Each locked in the lonely labyrinth of his or her own narrative, the Heke family members grope desperately for something to allow them to connect with one another and the world. They and their neighbours seek it in the blur of alcohol, the rush of fighting – ‘the only taste of victory they get from life’ – and clumsy physical encounters.

Maori heritage presents a possibility for bonding too. Yet the urban group’s grasp of it is weak and slanted – fixated on the physical prowess of previous generations and devoid of the celebration of legends, rituals and culture that binds the community in the town where Beth grew up. Intimidated by the Maori language that they cannot speak and practices they do not understand, the Pine Blockers are a lost tribe, for whom cultural background is little more than a further justification for the cycle of abuse and disadvantage in which they remain – until Beth is forced to explore what it might take for this to change.

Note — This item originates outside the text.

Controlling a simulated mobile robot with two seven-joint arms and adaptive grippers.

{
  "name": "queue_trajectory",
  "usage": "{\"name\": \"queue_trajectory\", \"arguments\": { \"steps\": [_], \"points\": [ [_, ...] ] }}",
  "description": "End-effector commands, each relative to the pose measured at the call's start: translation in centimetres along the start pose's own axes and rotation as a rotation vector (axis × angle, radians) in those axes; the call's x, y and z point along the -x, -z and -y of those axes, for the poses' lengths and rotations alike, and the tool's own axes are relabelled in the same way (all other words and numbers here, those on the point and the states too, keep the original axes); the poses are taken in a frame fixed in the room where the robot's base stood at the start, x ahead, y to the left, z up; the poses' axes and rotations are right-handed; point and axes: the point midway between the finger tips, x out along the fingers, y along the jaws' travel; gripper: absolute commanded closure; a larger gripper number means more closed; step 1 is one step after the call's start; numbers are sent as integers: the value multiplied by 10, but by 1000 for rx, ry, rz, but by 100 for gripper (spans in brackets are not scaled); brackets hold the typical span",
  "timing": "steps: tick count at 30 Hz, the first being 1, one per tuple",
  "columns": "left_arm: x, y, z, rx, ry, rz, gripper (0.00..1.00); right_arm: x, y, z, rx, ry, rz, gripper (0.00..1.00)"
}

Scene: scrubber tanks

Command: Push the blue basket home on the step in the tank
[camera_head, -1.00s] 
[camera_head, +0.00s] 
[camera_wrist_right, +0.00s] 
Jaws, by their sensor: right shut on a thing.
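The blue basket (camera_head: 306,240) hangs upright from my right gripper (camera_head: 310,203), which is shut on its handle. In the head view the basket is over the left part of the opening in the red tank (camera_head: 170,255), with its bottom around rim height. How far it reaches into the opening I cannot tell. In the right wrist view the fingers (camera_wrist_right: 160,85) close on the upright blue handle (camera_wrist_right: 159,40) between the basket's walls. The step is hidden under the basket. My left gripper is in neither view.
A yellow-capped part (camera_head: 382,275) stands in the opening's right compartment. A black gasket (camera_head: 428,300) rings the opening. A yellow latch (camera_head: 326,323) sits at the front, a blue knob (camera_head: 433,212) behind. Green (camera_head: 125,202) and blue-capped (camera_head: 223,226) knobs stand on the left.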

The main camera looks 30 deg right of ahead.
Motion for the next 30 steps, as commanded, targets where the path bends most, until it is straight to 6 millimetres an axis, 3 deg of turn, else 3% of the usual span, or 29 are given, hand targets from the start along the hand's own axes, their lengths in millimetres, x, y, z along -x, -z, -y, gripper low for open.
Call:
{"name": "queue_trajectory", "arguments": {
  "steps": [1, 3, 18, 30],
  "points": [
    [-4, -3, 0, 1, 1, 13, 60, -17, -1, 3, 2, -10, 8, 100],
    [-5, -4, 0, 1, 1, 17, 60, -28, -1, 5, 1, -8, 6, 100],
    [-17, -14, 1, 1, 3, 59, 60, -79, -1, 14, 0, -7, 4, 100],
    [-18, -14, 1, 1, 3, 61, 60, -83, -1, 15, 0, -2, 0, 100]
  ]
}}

It’s easy to see why this book was made into a film: Duff is great at raising the stakes and racking up the tension, and the episodic style of the narrative already reads like a series of scenes. At times, this cutting in and out of events can feel a little abrupt, with certain key episodes glossed over or skipped out altogether, so that you have the disconcerting feeling of being in a lift whisking past the floor you expected to stop at. I also wasn’t convinced by the star-gazer who appears at a couple of key points in the narrative, presumably to put events into a sort of cosmic context.

But these are little things. On the whole, this is a powerful and thought-provoking book. Far from being a negative account of indigenous New Zealand cultural groups, it is a passionate argument for engaging with and cherishing that heritage. It is essentially a story about identity and the stagnation that sets in when people are cut off from their roots – a theme that resonates all over the world.